La management stratégique, quant à lui, concerne la définition des grandes orientations stratégiques, telles que les choix de marchés, le positionnement concurrentiel ou les ambitions à moyen ou long terme.
Le terme « bottom-up » désigne le flux d’informations, d’initiatives ou d’innovations qui remonte du terrain vers le sommet de l’organisation, en opposition au flux « top-down » (du sommet vers le terrain).

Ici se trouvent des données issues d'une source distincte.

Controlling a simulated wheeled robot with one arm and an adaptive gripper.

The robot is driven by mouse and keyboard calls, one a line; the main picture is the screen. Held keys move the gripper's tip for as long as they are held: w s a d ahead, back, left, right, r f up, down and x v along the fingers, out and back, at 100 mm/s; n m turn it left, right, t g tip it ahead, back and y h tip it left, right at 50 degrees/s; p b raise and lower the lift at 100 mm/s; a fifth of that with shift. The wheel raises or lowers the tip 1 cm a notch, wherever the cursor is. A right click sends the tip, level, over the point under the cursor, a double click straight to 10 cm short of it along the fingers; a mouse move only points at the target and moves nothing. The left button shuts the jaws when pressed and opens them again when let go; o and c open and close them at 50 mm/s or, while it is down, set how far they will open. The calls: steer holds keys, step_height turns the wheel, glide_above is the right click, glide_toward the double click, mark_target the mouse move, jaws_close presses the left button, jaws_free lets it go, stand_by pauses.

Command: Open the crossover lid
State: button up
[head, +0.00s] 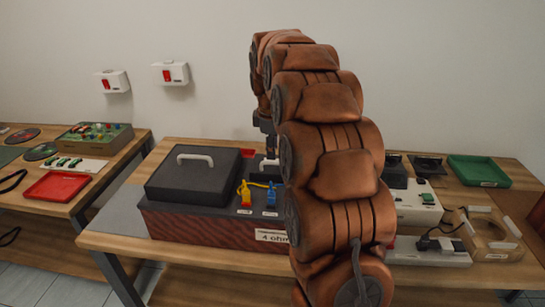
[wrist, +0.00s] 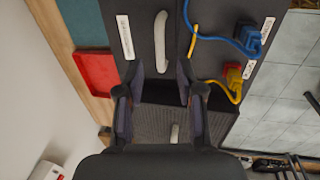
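A large dark box (head: 190,223) with a red-brown front stands on the wooden table. Its left dark lid (head: 165,182) lies flat and shut, with a white handle (head: 195,158). In the wrist view, a dark panel with a pale handle (wrist: 161,40) and a white label strip (wrist: 125,37) fills the top; the label is too small to read. My gripper (wrist: 159,68) is open, with the near end of that handle between its fingertips in the picture and gaps on both sides. The height gap is unclear. In the head view my arm hides most of this.
Yellow (head: 245,193) and blue (head: 271,195) plugs with cables sit at the box's front, right of the handle in the wrist view. A red tray (wrist: 97,76) lies beyond its other side. Sockets, a green tray (head: 478,170) and a coil crowd the table's right.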

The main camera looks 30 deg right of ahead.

3. Les piliers du management opérationnel : Compétences techniques et relationnelles
Pour que le management opérationnel devienne un véritable socle stratégique, le manager de terrain doit s’appuyer sur deux grandes familles de compétences : les compétences techniques, ou hardskills, et les compétences relationnelles, ou softskills. Les compétences techniques regroupent la maîtrise des outils, des processus, de la qualité, de la planification et la gestion des ressources humaines. Elles garantissent l’efficacité et la conformité du travail au quotidien. Mais ces savoir-faire ne suffisent pas. Les compétences relationnelles, comme l’écoute, la communication, l’empathie, la bienveillance, le leadership ou encore la gestion du stress, sont tout aussi essentielles. Elles permettent de comprendre les besoins et contribuent au maintien de la motivation, de la cohésion et de la confiance au sein des équipes. Une étude de l’Université Paris-Saclay en 2024 a montré que les entreprises qui investissent dans les softskills de leurs managers voient leur performance globale augmenter. D’autres recherches, celles de Barret & Reus (2023), confirment que la qualité du lien humain entre niveaux hiérarchiques favorise l’apprentissage collectif et l’innovation. L’exemple du studio Build A Rocket Boy illustre bien les risques d’un management déconnecté : malgré ses ambitions, le manque d’écoute et la culture du « crunch » ont entraîné désengagement et perte de sens. Comme l’ont démontré Costa & Mertens en 2024, la confiance organisationnelle agit comme un véritable multiplicateur de performance… mais son absence crée désalignement et tensions. En résumé, les compétences relationnelles ne sont pas un supplément : elles sont le ciment d’un management performant, humain et durable.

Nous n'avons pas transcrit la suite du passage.